Problem details:
Write out all the entries word for word and omit any pictures.

(Stored items)
◆ ◆ ◆

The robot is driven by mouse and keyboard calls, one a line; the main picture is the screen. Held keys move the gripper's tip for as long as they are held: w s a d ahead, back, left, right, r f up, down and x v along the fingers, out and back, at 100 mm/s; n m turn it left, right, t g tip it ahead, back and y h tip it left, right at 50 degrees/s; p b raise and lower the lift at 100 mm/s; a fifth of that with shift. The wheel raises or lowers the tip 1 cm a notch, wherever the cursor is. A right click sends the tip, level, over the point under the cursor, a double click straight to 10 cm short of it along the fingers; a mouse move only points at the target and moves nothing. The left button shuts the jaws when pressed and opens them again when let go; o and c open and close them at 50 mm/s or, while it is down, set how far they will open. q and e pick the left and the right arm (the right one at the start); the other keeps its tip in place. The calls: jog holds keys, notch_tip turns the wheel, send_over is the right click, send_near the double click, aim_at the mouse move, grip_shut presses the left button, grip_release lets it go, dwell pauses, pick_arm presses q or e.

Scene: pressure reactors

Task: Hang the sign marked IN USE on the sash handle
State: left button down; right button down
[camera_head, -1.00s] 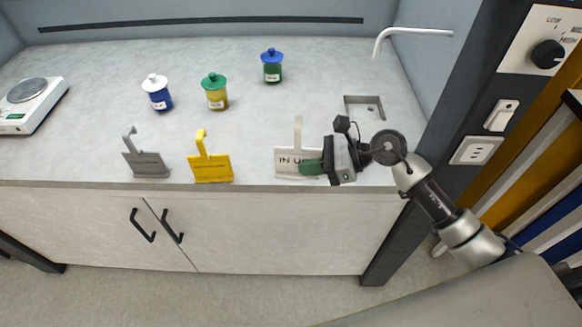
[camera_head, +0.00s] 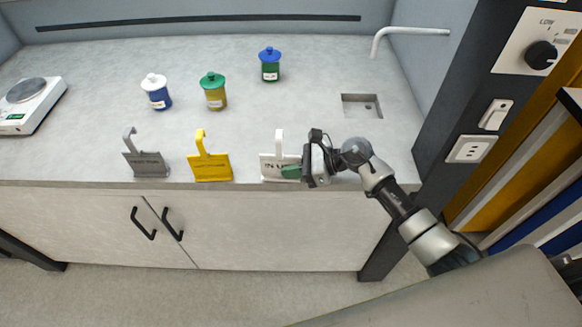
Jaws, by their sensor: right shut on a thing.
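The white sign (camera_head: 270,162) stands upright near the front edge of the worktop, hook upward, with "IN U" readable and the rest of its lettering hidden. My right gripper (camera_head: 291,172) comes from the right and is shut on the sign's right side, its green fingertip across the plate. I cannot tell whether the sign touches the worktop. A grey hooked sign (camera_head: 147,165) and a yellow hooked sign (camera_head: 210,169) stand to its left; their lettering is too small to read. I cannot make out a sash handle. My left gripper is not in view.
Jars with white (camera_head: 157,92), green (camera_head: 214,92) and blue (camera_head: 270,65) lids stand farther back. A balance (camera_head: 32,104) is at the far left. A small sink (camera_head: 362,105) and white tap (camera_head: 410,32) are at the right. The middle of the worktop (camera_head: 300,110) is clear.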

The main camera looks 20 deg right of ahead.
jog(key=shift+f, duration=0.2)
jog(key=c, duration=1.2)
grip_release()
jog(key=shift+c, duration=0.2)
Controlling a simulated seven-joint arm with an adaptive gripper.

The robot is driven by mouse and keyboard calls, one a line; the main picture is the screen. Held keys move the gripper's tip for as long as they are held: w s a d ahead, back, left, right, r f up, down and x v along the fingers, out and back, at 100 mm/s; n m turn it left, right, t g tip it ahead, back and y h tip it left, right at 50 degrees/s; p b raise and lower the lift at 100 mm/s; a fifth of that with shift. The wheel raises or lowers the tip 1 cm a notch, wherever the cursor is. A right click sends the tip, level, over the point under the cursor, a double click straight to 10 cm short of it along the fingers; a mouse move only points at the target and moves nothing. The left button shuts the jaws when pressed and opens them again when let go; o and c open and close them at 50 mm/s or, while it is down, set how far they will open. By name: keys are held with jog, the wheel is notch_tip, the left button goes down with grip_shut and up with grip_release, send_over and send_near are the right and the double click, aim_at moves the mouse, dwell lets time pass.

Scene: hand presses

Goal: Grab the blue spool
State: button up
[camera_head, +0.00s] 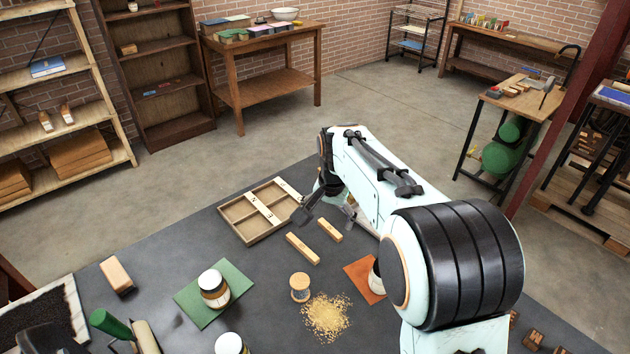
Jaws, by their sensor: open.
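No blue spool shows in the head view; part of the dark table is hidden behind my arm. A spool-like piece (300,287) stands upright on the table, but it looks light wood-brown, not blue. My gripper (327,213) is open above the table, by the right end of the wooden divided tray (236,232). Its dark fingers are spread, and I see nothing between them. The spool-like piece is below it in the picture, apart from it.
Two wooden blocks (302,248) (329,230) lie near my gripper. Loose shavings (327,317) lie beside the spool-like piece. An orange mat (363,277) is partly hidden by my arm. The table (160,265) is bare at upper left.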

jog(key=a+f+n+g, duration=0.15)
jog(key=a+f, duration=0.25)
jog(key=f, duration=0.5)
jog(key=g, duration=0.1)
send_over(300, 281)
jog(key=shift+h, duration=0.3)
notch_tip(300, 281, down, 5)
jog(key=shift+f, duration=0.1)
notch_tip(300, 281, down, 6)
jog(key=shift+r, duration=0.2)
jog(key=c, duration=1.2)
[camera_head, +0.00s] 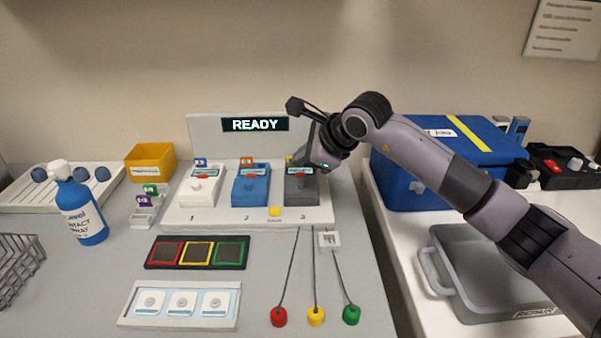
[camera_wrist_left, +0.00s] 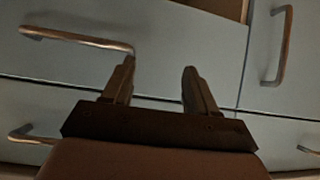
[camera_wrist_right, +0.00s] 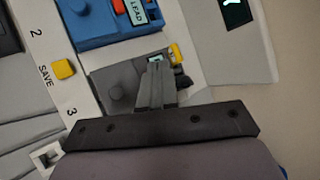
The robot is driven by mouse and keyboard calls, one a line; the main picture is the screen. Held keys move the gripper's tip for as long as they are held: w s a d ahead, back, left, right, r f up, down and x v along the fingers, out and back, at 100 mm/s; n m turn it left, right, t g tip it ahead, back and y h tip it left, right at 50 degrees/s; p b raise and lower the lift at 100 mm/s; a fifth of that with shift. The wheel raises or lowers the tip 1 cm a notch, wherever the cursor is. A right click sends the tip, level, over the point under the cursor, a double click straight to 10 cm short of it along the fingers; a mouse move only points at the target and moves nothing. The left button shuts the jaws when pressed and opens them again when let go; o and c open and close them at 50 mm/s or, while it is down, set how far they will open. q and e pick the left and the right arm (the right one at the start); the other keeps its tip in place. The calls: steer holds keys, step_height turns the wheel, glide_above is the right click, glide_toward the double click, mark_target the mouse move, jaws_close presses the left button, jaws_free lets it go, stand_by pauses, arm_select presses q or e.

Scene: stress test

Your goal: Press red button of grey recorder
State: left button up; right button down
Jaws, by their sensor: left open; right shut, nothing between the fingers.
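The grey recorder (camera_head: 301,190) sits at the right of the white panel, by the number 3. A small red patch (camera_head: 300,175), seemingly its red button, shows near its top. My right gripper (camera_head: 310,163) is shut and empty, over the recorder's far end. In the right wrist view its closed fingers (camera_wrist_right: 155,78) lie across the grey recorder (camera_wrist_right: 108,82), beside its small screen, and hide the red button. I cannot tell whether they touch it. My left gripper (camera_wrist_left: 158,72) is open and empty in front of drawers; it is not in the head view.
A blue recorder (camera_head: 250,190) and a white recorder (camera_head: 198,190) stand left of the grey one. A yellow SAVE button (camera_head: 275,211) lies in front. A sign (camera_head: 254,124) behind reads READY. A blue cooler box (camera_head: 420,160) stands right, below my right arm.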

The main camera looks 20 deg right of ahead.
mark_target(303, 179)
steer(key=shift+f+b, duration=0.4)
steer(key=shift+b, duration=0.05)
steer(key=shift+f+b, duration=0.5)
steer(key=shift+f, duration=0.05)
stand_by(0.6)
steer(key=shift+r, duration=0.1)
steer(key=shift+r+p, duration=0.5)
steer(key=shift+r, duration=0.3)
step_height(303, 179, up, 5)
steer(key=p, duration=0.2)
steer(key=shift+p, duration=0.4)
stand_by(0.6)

◆ ◆ ◆

Problem solution:
The robot is driven by mouse and keyboard calls, one a line; the main picture is the screen. Held keys move the gripper's tip for as long as they are held: w s a d ahead, back, left, right, r f up, down and x v along the fingers, out and back, at 100 mm/s; n m turn it left, right, t g tip it ahead, back and y h tip it left, right at 50 degrees/s; p b raise and lower the lift at 100 mm/s; a fifth of that with shift. The wheel raises or lowers the tip 1 cm a notch, wherever the cursor is. A right click sends the tip, level, over the point under the cursor, a double click straight to 10 cm short of it along the fingers; a mouse move only points at the target and moves nothing. The left button shuts the jaws when pressed and opens them again when let go; o and c open and close them at 50 mm/s or, while it is down, set how far they will open. q and e pick the left and the right arm (the right one at the start); the other keeps its tip in place. The calls: jog holds keys, notch_tip turns the wheel, send_over is the right click, send_near the double click, aim_at the mouse move, grip_shut presses the left button, grip_release lets it go, dwell pauses, pick_arm presses q or e.

Scene: pressure reactors

Task: Hang the sign marked IN USE on the sash handle
State: left button down; right button down
[camera_head, -1.00s] 
[camera_head, +0.00s] 
Jaws, by their sensor: right shut on a thing.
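The white sign (camera_head: 270,162) stands upright near the front edge of the worktop, hook upward, with "IN U" readable and the rest of its lettering hidden. My right gripper (camera_head: 291,172) comes from the right and is shut on the sign's right side, its green fingertip across the plate. I cannot tell whether the sign touches the worktop. A grey hooked sign (camera_head: 147,165) and a yellow hooked sign (camera_head: 210,169) stand to its left; their lettering is too small to read. I cannot make out a sash handle. My left gripper is not in view.
Jars with white (camera_head: 157,92), green (camera_head: 214,92) and blue (camera_head: 270,65) lids stand farther back. A balance (camera_head: 32,104) is at the far left. A small sink (camera_head: 362,105) and white tap (camera_head: 410,32) are at the right. The middle of the worktop (camera_head: 300,110) is clear.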

The main camera looks 20 deg right of ahead.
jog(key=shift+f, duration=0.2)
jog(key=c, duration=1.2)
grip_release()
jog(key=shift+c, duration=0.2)
Controlling a simulated seven-joint arm with an adaptive gripper.

The robot is driven by mouse and keyboard calls, one a line; the main picture is the screen. Held keys move the gripper's tip for as long as they are held: w s a d ahead, back, left, right, r f up, down and x v along the fingers, out and back, at 100 mm/s; n m turn it left, right, t g tip it ahead, back and y h tip it left, right at 50 degrees/s; p b raise and lower the lift at 100 mm/s; a fifth of that with shift. The wheel raises or lowers the tip 1 cm a notch, wherever the cursor is. A right click sends the tip, level, over the point under the cursor, a double click straight to 10 cm short of it along the fingers; a mouse move only points at the target and moves nothing. The left button shuts the jaws when pressed and opens them again when let go; o and c open and close them at 50 mm/s or, while it is down, set how far they will open. By name: keys are held with jog, the wheel is notch_tip, the left button goes down with grip_shut and up with grip_release, send_over and send_near are the right and the double click, aim_at moves the mouse, dwell lets time pass.

Scene: hand presses

Goal: Grab the blue spool
State: button up
[camera_head, +0.00s] 
Jaws, by their sensor: open.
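No blue spool shows in the head view; part of the dark table is hidden behind my arm. A spool-like piece (300,287) stands upright on the table, but it looks light wood-brown, not blue. My gripper (327,213) is open above the table, by the right end of the wooden divided tray (236,232). Its dark fingers are spread, and I see nothing between them. The spool-like piece is below it in the picture, apart from it.
Two wooden blocks (302,248) (329,230) lie near my gripper. Loose shavings (327,317) lie beside the spool-like piece. An orange mat (363,277) is partly hidden by my arm. The table (160,265) is bare at upper left.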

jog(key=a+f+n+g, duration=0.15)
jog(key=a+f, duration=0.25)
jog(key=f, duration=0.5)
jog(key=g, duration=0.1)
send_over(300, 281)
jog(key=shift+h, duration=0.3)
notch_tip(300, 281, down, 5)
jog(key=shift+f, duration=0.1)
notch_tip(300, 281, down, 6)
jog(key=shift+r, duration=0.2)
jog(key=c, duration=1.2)
[camera_head, +0.00s] 
[camera_wrist_left, +0.00s] 
[camera_wrist_right, +0.00s] 
The robot is driven by mouse and keyboard calls, one a line; the main picture is the screen. Held keys move the gripper's tip for as long as they are held: w s a d ahead, back, left, right, r f up, down and x v along the fingers, out and back, at 100 mm/s; n m turn it left, right, t g tip it ahead, back and y h tip it left, right at 50 degrees/s; p b raise and lower the lift at 100 mm/s; a fifth of that with shift. The wheel raises or lowers the tip 1 cm a notch, wherever the cursor is. A right click sends the tip, level, over the point under the cursor, a double click straight to 10 cm short of it along the fingers; a mouse move only points at the target and moves nothing. The left button shuts the jaws when pressed and opens them again when let go; o and c open and close them at 50 mm/s or, while it is down, set how far they will open. q and e pick the left and the right arm (the right one at the start); the other keeps its tip in place. The calls: steer holds keys, step_height turns the wheel, glide_above is the right click, glide_toward the double click, mark_target the mouse move, jaws_close presses the left button, jaws_free lets it go, stand_by pauses, arm_select presses q or e.

Scene: stress test

Your goal: Press red button of grey recorder
State: left button up; right button down
Jaws, by their sensor: left open; right shut, nothing between the fingers.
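The grey recorder (camera_head: 301,190) sits at the right of the white panel, by the number 3. A small red patch (camera_head: 300,175), seemingly its red button, shows near its top. My right gripper (camera_head: 310,163) is shut and empty, over the recorder's far end. In the right wrist view its closed fingers (camera_wrist_right: 155,78) lie across the grey recorder (camera_wrist_right: 108,82), beside its small screen, and hide the red button. I cannot tell whether they touch it. My left gripper (camera_wrist_left: 158,72) is open and empty in front of drawers; it is not in the head view.
A blue recorder (camera_head: 250,190) and a white recorder (camera_head: 198,190) stand left of the grey one. A yellow SAVE button (camera_head: 275,211) lies in front. A sign (camera_head: 254,124) behind reads READY. A blue cooler box (camera_head: 420,160) stands right, below my right arm.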

The main camera looks 20 deg right of ahead.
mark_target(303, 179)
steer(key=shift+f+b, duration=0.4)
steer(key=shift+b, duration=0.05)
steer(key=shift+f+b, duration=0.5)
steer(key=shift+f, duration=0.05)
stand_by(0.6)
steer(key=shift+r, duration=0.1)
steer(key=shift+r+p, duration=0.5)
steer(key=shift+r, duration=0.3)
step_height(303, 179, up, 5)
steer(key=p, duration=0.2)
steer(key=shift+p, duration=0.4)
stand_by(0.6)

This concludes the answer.